* **WHAT IS BEING ASKED**
Reproduce the listing below word for word, with no pictures.
***** DATASET CONTENT *****
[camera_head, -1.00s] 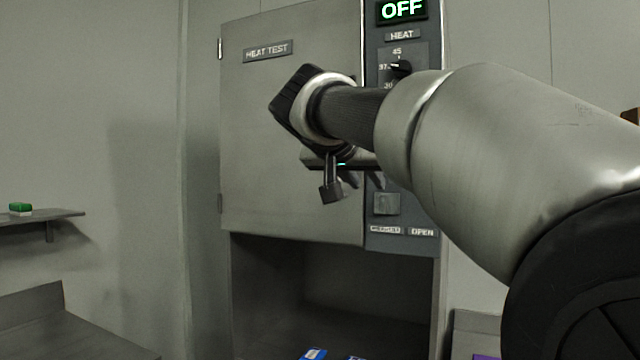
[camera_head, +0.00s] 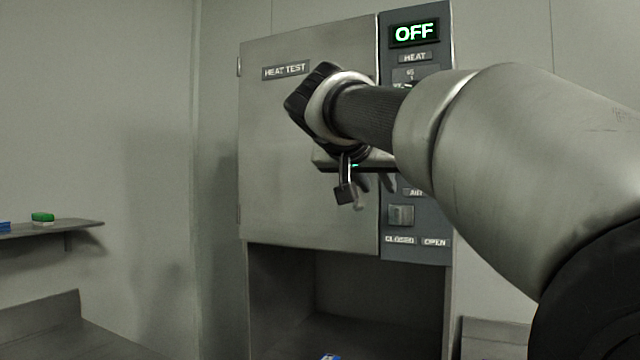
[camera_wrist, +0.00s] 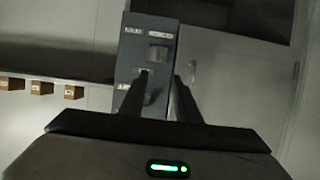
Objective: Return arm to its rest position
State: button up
*****
* **COMPLETE OUTPUT**
[camera_head, -1.00s] 
[camera_head, +0.00s] 
[camera_wrist, +0.00s] 
Objective: Return arm to its rest position
State: button up

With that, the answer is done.